PRÉSENTATION DE L’ŒUVRE

 

L'histoire, qui débute en 1932, se construit autour d'un échange épistolaire entre un certain Martin Schulse, galeriste américain retourné dans son Allemagne natale, et Max Eisenstein, son associé et ami, resté aux États-Unis. Leur correspondance suit le cours de cette amitié lorsque, missive après missive, Eisenstein s'aperçoit que son ami, sous l'emprise de l'hitlérisme triomphant, est en train de devenir antisémite. Est-ce une feinte pour échapper à la censure ou Martin, pris dans l'engrenage national-socialiste, est-il en train de devenir un monstre? À mesure que l'on avance dans cette lecture, la tension dramatique monte, appelant un investissement personnel du lecteur. Dans cet esprit, nous misons sur la participation du lecteur pour ancrer la distanciation, et donner sens à celle-ci. Inconnu à cette adresse[2] est tout désigné pour capter l’attention du lecteur, car, comme nous l’avons déjà mentionné, la tension dramatique est présente du début à la fin de l’œuvre. À cela s’ajoute l’effet de vraisemblance propre au récit épistolaire, favorisant l’engagement des lecteurs. Cet engagement personnel sera d’autant plus important quand l’œuvre soulèvera des questionnements éthiques qui lui demanderont de dépasser sa première réaction pour réfléchir sur le texte et sur son propre réseau de valeurs. Cette séquence est d’ailleurs plus adaptée pour les élèves du second cycle. En regard à la progression des apprentissages du MELS[3], elle pourra être intégrée à l’étude de l’œuvre engagée, soit en cinquième secondaire.

 

PRÉPARATION

 

Pour entrer dans l’analyse de cette œuvre, quatre approches différentes ont été utilisées : les approches lectorale, sociohistorique, générique et institutionnelle. Toutefois, pour éviter une lecture essentiellement théorique, ces approches se retrouvent au fondement de la séquence tout en restant implicites. Par exemple, comme l’intrigue est de nature principalement psychologique, un travail sur l’évolution psychologique du personnage est susceptible de favoriser l’investissement des élèves dans la lecture.

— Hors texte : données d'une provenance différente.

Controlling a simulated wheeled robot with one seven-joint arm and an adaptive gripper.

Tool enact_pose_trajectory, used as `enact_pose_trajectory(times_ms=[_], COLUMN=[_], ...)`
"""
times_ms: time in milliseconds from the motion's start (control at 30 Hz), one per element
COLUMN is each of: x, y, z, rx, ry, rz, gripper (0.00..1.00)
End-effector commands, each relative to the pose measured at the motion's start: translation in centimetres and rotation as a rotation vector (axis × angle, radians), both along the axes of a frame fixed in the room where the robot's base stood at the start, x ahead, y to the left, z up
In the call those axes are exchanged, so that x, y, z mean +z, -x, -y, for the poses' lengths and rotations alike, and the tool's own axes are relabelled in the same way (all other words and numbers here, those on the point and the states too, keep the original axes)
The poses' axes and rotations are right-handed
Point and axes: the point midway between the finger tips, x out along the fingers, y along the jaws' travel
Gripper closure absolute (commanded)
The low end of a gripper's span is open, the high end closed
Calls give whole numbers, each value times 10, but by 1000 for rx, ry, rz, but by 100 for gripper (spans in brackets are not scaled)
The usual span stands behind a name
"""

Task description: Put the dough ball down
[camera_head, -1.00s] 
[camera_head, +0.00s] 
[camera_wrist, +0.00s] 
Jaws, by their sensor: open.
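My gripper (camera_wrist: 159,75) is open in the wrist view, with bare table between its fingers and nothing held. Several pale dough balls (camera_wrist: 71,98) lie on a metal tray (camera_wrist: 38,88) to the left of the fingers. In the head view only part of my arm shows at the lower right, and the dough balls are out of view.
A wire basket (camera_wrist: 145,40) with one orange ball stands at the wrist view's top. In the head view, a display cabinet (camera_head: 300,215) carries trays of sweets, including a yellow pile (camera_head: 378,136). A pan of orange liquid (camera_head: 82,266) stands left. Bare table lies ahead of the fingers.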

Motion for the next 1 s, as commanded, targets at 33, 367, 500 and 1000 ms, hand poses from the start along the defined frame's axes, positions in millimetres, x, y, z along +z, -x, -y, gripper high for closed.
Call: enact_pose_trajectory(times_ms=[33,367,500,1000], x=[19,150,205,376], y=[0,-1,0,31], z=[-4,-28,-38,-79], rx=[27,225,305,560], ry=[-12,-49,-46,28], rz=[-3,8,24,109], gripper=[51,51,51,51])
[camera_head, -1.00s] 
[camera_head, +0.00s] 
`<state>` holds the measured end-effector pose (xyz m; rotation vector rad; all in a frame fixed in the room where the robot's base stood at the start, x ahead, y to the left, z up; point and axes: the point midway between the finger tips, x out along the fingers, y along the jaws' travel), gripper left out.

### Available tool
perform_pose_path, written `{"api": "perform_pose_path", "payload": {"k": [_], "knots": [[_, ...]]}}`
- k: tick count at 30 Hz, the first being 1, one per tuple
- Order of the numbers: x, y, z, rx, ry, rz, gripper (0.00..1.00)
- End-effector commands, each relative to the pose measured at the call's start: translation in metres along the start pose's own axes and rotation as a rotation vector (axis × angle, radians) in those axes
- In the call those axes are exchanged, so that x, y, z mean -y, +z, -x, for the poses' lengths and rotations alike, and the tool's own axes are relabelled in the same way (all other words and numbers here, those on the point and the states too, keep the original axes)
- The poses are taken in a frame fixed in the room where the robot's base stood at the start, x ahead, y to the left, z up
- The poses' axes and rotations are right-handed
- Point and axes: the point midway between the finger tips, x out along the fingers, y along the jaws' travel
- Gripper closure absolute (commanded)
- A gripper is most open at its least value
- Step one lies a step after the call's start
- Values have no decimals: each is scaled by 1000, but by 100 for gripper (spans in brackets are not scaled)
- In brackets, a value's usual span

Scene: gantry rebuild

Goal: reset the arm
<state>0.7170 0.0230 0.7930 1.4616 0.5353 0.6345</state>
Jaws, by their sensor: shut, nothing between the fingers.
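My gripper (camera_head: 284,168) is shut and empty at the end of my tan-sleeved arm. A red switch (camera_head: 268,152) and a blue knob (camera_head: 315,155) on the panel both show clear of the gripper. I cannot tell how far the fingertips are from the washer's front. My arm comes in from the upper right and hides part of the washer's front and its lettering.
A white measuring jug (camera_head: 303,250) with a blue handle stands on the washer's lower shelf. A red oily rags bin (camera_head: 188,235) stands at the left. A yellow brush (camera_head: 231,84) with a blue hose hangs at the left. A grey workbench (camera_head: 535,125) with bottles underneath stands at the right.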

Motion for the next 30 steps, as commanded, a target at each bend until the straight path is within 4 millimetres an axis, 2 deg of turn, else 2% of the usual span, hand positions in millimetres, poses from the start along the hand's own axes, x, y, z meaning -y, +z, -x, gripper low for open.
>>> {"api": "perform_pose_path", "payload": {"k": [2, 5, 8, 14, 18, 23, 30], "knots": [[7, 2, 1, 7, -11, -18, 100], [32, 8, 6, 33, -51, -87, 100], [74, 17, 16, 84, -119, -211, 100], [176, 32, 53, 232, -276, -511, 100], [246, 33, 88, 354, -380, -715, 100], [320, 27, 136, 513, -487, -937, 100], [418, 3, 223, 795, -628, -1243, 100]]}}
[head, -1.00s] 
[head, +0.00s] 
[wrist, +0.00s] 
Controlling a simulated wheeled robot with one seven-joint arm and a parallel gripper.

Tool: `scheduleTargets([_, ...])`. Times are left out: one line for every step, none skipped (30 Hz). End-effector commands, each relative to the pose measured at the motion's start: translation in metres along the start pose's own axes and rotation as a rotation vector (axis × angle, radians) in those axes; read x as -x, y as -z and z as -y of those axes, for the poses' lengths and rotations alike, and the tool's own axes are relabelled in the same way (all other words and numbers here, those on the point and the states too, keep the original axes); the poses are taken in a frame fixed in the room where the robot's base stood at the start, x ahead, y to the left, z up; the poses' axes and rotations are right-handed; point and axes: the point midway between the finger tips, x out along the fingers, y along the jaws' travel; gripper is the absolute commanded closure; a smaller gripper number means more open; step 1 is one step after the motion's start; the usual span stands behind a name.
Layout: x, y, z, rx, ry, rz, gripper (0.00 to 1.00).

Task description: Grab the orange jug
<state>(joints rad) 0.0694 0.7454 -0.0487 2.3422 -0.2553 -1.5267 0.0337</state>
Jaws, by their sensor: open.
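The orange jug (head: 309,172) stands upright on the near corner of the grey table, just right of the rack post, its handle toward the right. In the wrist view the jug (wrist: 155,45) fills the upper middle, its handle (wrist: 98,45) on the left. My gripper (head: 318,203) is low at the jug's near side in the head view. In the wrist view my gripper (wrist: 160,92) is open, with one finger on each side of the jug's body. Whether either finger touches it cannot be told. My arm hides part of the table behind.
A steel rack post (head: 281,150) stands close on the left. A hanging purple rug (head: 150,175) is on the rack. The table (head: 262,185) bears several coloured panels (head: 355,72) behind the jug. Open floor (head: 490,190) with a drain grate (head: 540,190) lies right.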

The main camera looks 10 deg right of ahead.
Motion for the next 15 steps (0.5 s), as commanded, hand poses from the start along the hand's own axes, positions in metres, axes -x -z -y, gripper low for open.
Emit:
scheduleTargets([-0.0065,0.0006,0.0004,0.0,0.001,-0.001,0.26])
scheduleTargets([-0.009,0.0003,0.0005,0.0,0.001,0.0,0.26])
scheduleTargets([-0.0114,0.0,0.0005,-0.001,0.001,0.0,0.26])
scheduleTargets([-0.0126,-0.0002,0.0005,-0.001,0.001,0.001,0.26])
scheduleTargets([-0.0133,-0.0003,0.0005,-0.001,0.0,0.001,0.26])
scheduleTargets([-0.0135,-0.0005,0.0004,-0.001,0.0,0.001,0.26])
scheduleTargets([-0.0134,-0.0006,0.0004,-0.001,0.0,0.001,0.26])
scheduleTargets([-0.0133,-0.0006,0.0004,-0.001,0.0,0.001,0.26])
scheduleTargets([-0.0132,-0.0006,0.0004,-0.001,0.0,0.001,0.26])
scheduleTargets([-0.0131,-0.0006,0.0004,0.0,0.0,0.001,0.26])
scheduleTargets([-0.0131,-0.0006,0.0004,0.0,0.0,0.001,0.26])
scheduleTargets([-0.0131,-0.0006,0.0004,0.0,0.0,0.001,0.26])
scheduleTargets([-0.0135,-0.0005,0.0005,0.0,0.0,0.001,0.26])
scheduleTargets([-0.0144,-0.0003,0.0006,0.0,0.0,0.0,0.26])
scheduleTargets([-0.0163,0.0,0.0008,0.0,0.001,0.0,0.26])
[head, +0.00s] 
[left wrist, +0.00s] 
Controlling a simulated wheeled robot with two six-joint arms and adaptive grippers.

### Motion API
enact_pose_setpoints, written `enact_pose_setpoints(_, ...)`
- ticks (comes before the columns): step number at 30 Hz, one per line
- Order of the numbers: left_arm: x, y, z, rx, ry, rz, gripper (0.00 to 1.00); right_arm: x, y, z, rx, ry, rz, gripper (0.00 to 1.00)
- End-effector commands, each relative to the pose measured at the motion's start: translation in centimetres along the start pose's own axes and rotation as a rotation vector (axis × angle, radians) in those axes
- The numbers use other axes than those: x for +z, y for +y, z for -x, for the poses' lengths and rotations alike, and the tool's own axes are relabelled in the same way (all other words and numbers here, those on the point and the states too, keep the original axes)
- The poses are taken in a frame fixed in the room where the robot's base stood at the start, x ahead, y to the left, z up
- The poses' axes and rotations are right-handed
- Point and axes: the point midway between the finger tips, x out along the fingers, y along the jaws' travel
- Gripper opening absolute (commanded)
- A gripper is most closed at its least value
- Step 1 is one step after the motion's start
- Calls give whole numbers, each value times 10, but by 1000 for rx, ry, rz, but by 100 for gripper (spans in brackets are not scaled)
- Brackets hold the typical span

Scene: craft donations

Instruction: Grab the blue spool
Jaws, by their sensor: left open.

De plus, certains outils didactiques ont une place importante dans le déroulement de cette séquence. Des affiches, un réseau de textes, mais surtout des comités de lecture[4]. Ceux-ci visent encore une fois à engager davantage l’élève dans son processus de lecture en le confrontant au fait qu’un même texte peut être porteur de plusieurs sens et que ce sens se construit en relation avec les autres.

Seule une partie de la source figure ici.